En effet, il apparaît que ces œuvres sont actuellement utilisées, publiées et diffusées, notamment via [site web, réseaux sociaux, catalogues, etc.], en violation manifeste de mes droits d’auteur, et plus particulièrement de mon droit moral à la paternité, garanti par l’article L121-1 du Code de la propriété intellectuelle.
Je vous rappelle que :
- La paternité d’une œuvre ne peut être ni cédée, ni ignorée ;
- L’auteur(e) d’une œuvre jouit du seul fait de sa création d’un droit de propriété incorporelle exclusif et opposable à tous (art. L111-1 du CPI) ;
- Le fait de se présenter comme l’auteur d’une œuvre dont on n’est pas le créateur constitue une atteinte grave à ce droit moral, passible de poursuites.

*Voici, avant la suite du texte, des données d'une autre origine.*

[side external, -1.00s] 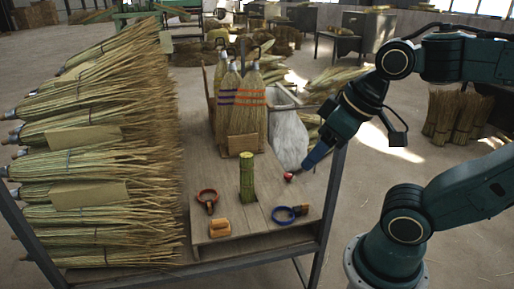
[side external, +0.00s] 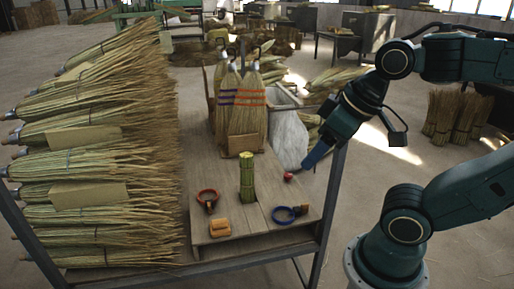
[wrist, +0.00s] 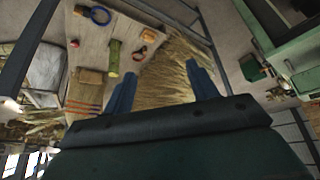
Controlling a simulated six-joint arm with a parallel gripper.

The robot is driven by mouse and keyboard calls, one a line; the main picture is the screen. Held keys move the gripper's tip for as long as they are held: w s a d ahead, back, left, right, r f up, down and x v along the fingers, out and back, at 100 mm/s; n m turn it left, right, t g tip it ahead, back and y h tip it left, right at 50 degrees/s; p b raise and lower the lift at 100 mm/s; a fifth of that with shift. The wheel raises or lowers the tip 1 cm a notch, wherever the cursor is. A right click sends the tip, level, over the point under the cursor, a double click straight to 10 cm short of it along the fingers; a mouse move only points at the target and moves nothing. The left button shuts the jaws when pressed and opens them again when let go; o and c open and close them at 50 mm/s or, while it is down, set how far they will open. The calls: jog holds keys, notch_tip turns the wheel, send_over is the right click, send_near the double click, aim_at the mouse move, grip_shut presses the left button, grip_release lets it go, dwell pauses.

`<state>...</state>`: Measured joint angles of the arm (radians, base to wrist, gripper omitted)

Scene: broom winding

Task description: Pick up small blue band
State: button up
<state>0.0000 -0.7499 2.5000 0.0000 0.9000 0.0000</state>
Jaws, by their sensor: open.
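The small blue band (side external: 284,215) is a ring lying flat near the front right of the wooden bench top. A dark piece lies at its right side. It also shows at the top of the wrist view (wrist: 100,15). My gripper (side external: 311,162) is above the right edge of the bench, behind and to the right of the band, and apart from it. In the wrist view my gripper's (wrist: 163,82) two blue fingers are spread with nothing held between them.
An upright green bundle (side external: 247,178) stands left of the band. A red-orange ring (side external: 207,198), a wooden block (side external: 220,227) and a small red ball (side external: 288,177) lie nearby. Brooms (side external: 240,110) stand behind. Piled straw bundles (side external: 100,170) fill the left side.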

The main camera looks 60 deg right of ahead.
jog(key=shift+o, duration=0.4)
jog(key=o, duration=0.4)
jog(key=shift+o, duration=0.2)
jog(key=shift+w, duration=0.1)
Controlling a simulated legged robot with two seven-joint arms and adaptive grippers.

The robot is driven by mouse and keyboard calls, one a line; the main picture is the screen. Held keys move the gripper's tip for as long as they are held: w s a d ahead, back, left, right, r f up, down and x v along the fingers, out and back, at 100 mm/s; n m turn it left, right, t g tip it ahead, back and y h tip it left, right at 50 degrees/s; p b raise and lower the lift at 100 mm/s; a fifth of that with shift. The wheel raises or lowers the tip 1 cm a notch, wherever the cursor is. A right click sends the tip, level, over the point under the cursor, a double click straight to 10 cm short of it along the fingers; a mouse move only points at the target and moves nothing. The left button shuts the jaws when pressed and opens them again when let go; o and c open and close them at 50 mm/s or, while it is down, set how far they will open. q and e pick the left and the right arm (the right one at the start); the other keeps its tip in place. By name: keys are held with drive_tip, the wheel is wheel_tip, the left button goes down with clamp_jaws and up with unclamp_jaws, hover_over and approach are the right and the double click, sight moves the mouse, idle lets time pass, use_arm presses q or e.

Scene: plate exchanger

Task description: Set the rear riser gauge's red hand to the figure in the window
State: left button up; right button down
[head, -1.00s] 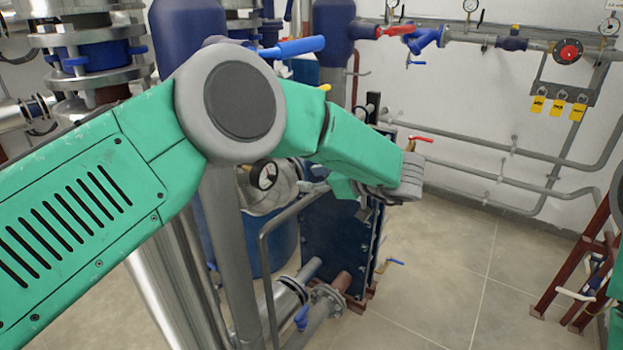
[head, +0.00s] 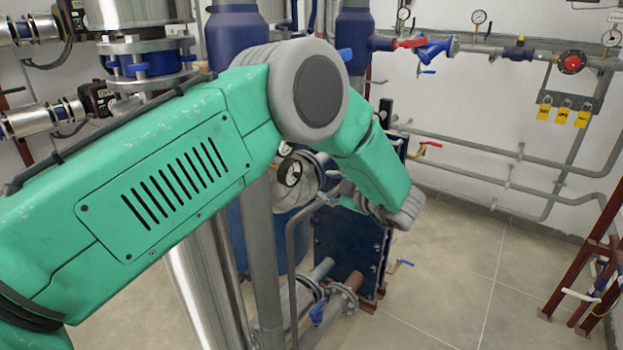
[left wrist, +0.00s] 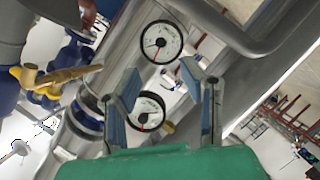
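Two round white-faced gauges show in the left wrist view: an upper gauge (left wrist: 161,42) and a lower gauge (left wrist: 147,112), each with a dark rim and a small red hand. I cannot tell which is the rear riser gauge, and no window figure is readable. My left gripper (left wrist: 165,88) is open, its two blue-padded fingers apart. The lower gauge shows between and partly behind the fingers; the upper one lies beyond the tips. In the head view one gauge (head: 290,172) shows just below my left arm, and my left gripper (head: 340,195) is partly hidden by its wrist. My right gripper is out of view.
Grey vertical pipes (head: 262,260) stand beside the gauge. The dark blue plate exchanger (head: 345,245) stands behind my left wrist. A yellow-handled valve (left wrist: 62,75) is left of the fingers in the wrist view.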

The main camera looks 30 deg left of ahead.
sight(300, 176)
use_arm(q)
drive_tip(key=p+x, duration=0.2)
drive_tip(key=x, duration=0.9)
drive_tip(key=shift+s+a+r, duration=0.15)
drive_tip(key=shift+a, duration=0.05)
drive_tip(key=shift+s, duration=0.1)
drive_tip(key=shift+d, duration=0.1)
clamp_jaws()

Par conséquent, je vous mets en demeure, sous huit (8) jours à compter de la réception de la présente :
- De cesser immédiatement toute diffusion ou présentation de l’œuvre en tant que vôtre ;
- De retirer les contenus litigieux de tous vos supports (site internet, réseaux sociaux, médias…) ;
- De publier une mention rectificative visible, reconnaissant mon rôle d’auteur(e) desdites créations ;
- De me verser le remboursement des frais engagés à votre demande et restés à ce jour impayés, à hauteur de [montant en euros], correspondant à [liste des éléments achetés si nécessaire].

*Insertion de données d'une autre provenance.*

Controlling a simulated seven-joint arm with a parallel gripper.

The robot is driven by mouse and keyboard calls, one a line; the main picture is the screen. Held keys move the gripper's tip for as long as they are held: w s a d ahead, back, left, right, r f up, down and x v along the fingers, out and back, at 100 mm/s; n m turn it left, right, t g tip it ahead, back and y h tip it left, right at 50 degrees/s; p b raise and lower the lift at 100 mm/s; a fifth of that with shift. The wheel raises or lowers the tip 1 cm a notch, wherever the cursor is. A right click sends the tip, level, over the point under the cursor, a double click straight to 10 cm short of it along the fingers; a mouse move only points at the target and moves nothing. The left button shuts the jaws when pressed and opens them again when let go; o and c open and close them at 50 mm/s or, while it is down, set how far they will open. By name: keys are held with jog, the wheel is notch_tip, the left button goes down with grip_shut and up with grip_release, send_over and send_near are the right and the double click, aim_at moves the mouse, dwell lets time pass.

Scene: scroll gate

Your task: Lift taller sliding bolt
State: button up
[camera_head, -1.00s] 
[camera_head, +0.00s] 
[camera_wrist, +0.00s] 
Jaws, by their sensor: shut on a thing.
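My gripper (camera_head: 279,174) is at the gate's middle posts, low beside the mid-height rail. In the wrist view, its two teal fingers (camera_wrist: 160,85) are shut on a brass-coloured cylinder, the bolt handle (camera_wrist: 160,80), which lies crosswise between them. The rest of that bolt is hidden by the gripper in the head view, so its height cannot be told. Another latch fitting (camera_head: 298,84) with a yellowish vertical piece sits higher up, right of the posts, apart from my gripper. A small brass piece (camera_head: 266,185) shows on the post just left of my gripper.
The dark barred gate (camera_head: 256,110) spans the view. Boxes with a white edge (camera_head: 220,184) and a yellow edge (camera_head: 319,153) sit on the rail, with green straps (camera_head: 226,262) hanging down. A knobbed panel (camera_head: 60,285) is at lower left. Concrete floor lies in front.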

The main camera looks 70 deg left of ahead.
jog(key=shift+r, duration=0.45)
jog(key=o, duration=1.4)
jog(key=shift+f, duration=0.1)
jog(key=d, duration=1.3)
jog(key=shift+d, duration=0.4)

À défaut de réponse satisfaisante dans le délai imparti, je me verrai contrainte d’engager toute procédure utile, y compris judiciaire, pour faire valoir mes droits et obtenir réparation du préjudice subi.
Je vous invite à considérer la présente mise en demeure avec toute l’attention qu’elle mérite.
Veuillez agréer, Madame, Monsieur, l’expression de mes salutations distinguées.